:: Goal ::
From the entries that follow, gather each line holding the word "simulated".
- - - -
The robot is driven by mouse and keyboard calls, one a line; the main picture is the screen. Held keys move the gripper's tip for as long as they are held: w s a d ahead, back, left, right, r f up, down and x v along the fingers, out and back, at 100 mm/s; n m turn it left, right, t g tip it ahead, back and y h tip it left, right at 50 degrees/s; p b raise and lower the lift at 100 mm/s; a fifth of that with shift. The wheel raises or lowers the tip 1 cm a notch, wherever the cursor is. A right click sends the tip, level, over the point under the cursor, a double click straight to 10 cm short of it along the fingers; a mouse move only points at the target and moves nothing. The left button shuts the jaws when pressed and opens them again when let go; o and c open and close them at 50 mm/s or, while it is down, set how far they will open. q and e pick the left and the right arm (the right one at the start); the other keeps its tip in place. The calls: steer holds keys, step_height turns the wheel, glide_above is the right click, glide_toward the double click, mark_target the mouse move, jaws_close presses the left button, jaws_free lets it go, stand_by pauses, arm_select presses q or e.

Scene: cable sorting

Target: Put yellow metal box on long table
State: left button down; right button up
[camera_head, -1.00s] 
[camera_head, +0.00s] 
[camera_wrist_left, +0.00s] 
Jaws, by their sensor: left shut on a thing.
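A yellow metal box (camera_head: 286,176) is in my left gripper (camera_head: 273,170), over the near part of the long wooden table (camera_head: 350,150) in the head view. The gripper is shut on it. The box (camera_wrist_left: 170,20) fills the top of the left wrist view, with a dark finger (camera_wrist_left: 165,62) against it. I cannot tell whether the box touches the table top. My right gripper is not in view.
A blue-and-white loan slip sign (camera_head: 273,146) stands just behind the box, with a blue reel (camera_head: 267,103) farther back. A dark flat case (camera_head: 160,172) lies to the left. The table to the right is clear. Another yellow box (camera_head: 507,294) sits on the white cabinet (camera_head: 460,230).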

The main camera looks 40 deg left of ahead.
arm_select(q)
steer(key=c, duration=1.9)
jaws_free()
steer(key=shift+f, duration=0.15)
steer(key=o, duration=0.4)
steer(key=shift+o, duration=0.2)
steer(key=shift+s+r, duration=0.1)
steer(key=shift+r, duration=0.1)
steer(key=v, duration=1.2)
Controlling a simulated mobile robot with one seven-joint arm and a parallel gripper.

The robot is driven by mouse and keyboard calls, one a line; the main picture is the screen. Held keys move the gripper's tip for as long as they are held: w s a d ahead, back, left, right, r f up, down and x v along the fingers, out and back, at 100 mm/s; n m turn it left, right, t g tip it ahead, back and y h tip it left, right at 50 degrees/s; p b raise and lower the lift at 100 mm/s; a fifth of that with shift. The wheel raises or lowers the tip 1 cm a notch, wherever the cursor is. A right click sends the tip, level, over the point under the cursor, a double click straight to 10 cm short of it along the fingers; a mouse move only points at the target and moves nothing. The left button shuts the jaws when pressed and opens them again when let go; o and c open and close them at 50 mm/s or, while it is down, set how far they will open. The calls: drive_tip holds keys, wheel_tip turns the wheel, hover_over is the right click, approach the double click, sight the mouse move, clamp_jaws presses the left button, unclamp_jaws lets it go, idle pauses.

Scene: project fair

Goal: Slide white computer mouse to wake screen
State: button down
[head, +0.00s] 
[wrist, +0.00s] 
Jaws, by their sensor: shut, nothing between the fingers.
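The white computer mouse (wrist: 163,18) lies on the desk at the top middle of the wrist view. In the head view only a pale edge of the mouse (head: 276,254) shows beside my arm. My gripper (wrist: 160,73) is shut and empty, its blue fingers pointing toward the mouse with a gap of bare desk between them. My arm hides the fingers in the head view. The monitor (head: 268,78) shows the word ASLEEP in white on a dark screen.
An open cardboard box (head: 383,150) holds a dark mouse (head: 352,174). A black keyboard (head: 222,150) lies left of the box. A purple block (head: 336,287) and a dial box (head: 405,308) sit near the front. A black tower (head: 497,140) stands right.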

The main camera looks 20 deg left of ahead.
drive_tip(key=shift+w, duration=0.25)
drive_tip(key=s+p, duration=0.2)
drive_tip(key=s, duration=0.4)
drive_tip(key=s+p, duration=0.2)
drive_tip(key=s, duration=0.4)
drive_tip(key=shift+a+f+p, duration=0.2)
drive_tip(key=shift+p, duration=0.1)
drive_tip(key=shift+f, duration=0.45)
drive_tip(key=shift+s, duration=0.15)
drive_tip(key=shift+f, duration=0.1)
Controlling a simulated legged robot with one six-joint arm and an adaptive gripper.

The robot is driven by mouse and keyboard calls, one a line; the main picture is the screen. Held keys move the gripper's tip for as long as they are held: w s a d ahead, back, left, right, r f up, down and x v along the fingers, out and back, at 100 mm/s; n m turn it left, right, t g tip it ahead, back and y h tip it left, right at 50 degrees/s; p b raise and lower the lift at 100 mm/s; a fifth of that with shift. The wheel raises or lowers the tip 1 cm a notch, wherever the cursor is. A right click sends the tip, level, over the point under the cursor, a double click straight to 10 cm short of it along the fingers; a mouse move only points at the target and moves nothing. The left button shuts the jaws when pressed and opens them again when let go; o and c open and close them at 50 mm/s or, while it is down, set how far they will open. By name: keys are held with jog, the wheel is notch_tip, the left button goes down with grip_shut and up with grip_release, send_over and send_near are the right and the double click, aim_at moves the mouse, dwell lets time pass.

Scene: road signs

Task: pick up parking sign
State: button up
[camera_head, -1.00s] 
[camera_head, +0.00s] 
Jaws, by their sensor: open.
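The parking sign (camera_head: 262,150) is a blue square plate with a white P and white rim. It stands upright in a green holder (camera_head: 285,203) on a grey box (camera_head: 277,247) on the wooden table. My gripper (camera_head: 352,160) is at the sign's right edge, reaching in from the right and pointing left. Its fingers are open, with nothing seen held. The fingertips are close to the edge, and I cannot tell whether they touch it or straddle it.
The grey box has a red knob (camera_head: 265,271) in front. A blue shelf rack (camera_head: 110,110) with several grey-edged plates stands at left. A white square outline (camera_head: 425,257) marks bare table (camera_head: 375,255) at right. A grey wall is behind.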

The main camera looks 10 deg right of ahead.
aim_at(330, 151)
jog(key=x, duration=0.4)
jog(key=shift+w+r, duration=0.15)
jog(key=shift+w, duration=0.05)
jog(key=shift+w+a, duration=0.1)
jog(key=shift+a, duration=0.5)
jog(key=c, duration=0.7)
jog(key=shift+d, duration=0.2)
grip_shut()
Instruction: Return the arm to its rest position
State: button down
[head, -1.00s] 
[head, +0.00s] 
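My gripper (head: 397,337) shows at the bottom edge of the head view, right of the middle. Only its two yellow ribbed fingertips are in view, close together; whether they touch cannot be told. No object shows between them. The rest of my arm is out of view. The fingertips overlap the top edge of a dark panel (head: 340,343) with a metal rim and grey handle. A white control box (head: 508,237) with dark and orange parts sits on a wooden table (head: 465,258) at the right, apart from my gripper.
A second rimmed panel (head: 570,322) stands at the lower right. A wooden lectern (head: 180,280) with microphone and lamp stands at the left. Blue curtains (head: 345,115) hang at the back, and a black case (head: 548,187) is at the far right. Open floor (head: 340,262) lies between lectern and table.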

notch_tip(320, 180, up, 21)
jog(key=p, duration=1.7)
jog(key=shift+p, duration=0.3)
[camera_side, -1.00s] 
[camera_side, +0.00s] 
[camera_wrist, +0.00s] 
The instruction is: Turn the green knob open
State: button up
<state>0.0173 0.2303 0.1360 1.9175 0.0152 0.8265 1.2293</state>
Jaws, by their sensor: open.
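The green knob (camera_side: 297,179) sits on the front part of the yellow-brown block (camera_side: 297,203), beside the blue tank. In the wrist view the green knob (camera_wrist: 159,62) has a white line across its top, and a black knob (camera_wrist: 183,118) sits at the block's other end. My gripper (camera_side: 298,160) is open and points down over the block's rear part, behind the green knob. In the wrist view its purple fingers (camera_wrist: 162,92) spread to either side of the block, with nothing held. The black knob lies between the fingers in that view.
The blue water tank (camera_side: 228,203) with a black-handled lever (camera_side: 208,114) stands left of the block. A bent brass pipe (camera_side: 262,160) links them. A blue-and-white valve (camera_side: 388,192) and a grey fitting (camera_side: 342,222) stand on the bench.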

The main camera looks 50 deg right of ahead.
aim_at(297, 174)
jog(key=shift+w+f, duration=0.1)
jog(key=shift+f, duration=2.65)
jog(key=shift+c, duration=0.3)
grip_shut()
- - - -
:: Exercise response ::
Controlling a simulated mobile robot with one seven-joint arm and a parallel gripper.
Controlling a simulated legged robot with one six-joint arm and an adaptive gripper.

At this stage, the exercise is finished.